_Supplied data:_
—————
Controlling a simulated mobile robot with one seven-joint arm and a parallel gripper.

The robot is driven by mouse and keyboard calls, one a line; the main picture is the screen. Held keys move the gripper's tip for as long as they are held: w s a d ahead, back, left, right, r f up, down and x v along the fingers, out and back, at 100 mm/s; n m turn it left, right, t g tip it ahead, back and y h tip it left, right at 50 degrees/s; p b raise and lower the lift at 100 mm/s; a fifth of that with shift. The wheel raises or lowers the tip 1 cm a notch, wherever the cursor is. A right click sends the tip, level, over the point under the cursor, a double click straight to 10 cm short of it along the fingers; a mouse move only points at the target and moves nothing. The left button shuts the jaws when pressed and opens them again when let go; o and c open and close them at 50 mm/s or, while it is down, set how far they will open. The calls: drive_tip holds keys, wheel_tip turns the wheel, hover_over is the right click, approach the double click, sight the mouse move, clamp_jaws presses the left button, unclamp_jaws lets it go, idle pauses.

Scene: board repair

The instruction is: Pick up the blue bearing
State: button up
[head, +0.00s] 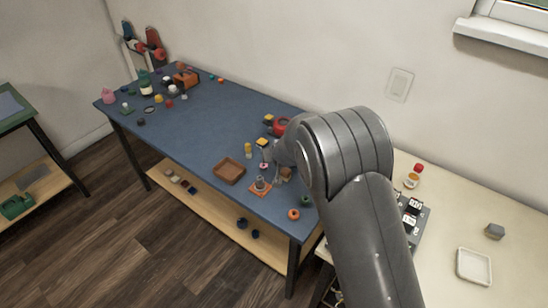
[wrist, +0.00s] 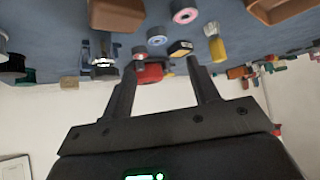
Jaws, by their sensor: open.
—————
_Exercise task:_
Find the line containing "The robot is", then extract it and every line after it to the end of the data above, exactly and nothing else, without pictures.

_Written solution:_
The robot is driven by mouse and keyboard calls, one a line; the main picture is the screen. Held keys move the gripper's tip for as long as they are held: w s a d ahead, back, left, right, r f up, down and x v along the fingers, out and back, at 100 mm/s; n m turn it left, right, t g tip it ahead, back and y h tip it left, right at 50 degrees/s; p b raise and lower the lift at 100 mm/s; a fifth of that with shift. The wheel raises or lowers the tip 1 cm a notch, wherever the cursor is. A right click sends the tip, level, over the point under the cursor, a double click straight to 10 cm short of it along the fingers; a mouse move only points at the target and moves nothing. The left button shuts the jaws when pressed and opens them again when let go; o and c open and close them at 50 mm/s or, while it is down, set how far they will open. The calls: drive_tip holds keys, wheel_tip turns the wheel, hover_over is the right click, approach the double click, sight the mouse move, clamp_jaws presses the left button, unclamp_jaws lets it go, idle pauses.

Scene: board repair

The instruction is: Pick up the blue bearing
State: button up
[head, +0.00s] 
[wrist, +0.00s] 
Jaws, by their sensor: open.

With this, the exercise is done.